Assign a managed identity to your cluster
Follow Managed identities overview to add a System or User Assigned managed identity to your cluster. If your cluster already has the desired managed identity assigned to it, copy its object ID using the following steps:
Sign in to the Azure portal using an account associated with the Azure subscription that contains your cluster.
Navigate to your cluster and select Identity.
Select the appropriate identity type, system or user assigned, and then copy the object ID of the required identity.
Grant permissions to the managed identity
In the Azure portal, navigate to the storage account that contains the data you want to ingest.
Select Access Control and then select + Add > Add Role Assignment.
Grant the managed identity Storage Blob Data Reader, or Storage Blob Data Contributor if you intend to use the DeleteSourceOnSuccess source option, permissions to the storage account.
Note
Granting Owner or Contributor permissions is not sufficient and will result in the ingestion failing.
Important
In the event of network problems, Azure Storage may return a Download Forbidden
error.
This error may occur if you use a private link to access your storage account.
In such cases, if the permissions are correct, verify the connectivity to your storage account.
Set the managed identity policy in Azure Data Explorer
In order to use the managed identity to ingest data into your cluster, allow the NativeIngestion
usage option for the selected managed identity. Native ingestion refers to the ability to use an SDK for ingestion from an external source. For more information on the available SDKs, see Client libraries.
The usage Managed Identity policy can be defined at the cluster or database level of the target cluster.
To apply the policy at the database level, run the following command:
.alter-merge database <database name> policy managed_identity "[ { 'ObjectId' : '<managed_identity_id>', 'AllowedUsages' : 'NativeIngestion' }]"
To apply the policy at the cluster level, run the following command:
.alter-merge cluster policy managed_identity "[ { 'ObjectId' : '<managed_identity_id>', 'AllowedUsages' : 'NativeIngestion' }]"
Replace <managed_identity_id>
with the object ID of the required managed identity.
Note
You must have the All Database Admin
permission on the cluster to edit the Managed Identity Policy.
Queue blobs for ingestion with managed identity using Kusto SDK
When ingesting data using a Kusto SDK, generate your blob URI using managed identity authentication by appending ;managed_identity={objectId}
to the unauthorized blob URI. If you ingest data using your cluster's system assigned managed identity, you can append ;managed_identity=system
to the blob URI.
Important
You must use a queued ingestion client.
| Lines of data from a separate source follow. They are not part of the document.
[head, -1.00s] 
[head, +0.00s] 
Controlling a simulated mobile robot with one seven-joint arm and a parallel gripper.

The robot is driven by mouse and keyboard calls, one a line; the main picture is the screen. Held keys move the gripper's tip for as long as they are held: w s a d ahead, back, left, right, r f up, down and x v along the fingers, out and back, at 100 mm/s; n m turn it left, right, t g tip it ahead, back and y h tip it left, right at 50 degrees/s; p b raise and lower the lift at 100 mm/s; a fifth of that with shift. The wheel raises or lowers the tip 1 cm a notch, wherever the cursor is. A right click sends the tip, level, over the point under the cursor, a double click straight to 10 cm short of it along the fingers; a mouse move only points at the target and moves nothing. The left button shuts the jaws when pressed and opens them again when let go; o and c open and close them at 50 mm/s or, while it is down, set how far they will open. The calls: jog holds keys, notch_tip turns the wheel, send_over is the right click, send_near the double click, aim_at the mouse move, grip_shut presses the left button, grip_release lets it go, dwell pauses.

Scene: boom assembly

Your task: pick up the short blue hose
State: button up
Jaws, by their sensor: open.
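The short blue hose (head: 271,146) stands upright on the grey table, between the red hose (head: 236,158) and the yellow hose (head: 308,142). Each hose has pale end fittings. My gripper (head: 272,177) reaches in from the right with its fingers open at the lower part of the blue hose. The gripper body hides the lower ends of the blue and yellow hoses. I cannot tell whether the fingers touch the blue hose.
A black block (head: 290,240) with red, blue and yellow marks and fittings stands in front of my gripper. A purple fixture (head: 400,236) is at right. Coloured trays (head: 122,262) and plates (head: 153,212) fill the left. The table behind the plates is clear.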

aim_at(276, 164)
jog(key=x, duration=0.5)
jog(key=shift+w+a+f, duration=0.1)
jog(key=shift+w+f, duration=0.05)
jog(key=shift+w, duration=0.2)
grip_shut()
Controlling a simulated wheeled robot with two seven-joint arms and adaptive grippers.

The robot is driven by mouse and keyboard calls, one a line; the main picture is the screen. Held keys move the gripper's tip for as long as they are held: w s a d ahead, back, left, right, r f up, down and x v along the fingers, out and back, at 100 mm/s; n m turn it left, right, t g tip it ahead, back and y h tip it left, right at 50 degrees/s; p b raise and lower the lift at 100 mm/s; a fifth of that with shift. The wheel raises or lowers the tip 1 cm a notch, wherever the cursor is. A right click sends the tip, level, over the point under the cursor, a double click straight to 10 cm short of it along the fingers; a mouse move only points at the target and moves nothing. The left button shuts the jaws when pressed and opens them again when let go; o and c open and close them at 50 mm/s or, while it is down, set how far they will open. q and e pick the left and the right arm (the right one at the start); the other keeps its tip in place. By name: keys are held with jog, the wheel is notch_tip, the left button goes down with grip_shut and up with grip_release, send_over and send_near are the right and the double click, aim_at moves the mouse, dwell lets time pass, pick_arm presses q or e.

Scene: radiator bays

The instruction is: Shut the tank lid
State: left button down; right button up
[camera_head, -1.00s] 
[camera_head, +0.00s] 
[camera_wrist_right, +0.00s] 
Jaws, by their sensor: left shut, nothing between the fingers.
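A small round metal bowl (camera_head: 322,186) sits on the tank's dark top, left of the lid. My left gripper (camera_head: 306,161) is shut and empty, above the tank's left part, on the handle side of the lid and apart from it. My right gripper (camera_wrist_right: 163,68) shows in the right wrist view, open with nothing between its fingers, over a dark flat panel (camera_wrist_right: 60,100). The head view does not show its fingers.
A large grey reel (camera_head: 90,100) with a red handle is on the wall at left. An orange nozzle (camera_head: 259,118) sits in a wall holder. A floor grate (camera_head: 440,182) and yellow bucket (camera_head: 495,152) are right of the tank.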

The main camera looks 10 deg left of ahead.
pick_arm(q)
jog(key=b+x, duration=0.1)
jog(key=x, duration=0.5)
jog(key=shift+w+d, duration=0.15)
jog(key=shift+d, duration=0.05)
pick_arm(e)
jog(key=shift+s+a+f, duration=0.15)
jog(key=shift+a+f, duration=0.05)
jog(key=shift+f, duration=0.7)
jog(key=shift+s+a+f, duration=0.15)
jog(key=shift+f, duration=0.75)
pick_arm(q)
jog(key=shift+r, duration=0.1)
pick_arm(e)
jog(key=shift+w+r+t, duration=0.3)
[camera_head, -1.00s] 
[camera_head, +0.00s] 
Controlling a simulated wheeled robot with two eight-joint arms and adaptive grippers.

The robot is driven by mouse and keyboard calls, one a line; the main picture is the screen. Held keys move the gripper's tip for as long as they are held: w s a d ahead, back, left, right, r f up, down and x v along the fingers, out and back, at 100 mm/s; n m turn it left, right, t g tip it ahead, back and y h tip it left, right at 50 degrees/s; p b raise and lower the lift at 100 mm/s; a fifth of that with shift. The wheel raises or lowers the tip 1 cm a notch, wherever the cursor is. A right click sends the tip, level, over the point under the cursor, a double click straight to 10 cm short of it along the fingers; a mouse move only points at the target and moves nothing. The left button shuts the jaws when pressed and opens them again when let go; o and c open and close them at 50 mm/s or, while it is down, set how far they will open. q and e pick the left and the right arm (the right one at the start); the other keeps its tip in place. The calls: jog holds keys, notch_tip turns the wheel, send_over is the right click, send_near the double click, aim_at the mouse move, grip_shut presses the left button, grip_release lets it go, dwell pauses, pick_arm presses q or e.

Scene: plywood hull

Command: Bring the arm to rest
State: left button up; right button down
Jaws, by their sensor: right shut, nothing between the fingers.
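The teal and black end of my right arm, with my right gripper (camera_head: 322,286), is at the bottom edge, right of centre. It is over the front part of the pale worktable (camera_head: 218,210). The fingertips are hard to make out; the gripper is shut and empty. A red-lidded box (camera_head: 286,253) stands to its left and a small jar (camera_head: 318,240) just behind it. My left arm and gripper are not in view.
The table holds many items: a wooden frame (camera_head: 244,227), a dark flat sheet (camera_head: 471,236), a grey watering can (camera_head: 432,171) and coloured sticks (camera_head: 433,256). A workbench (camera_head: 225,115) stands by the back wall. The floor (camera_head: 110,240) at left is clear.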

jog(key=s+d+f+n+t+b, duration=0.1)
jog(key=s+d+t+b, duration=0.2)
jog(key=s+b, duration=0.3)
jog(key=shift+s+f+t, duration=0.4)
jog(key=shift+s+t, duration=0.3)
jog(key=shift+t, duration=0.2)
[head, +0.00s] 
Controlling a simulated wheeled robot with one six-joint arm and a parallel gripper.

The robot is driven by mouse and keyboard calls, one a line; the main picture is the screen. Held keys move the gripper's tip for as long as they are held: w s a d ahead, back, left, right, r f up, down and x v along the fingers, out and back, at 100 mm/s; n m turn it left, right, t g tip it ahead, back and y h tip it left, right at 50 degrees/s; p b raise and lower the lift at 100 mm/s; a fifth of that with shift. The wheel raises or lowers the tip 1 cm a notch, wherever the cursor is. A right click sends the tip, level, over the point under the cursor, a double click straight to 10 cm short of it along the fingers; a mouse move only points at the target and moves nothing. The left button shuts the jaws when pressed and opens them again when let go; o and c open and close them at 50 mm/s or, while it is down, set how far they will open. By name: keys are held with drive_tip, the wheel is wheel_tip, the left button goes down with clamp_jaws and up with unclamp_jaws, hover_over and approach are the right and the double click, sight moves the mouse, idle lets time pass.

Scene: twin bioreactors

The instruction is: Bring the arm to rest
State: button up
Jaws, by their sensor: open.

Using managed identities with direct ingestion or inline ingestion in Kusto Query Language are not supported.
The following are examples of blob URIs for system and user assigned managed identities.
- System assigned:
https://demosa.blob.core.chinacloudapi.cn/test/export.csv;managed_identity=system
- User assigned:
https://demosa.blob.core.chinacloudapi.cn/test/export.csv;managed_identity=6a5820b9-fdf6-4cc4-81b9-b416b444fd6d
Important
- When using Managed Identities to ingest data with the C# SDK, you must provide a blob size in
StorageSourceOptions
. If the size is not set, the SDK attempts to fill in the blob size by accessing the storage account, resulting in a failure. - The size parameter should be the raw (uncompressed) data size, and not the blob size.
- If you do not know the size at the time of ingestion, specify a value of zero (0). The service will attempt to discover the size using the managed identity for authentication.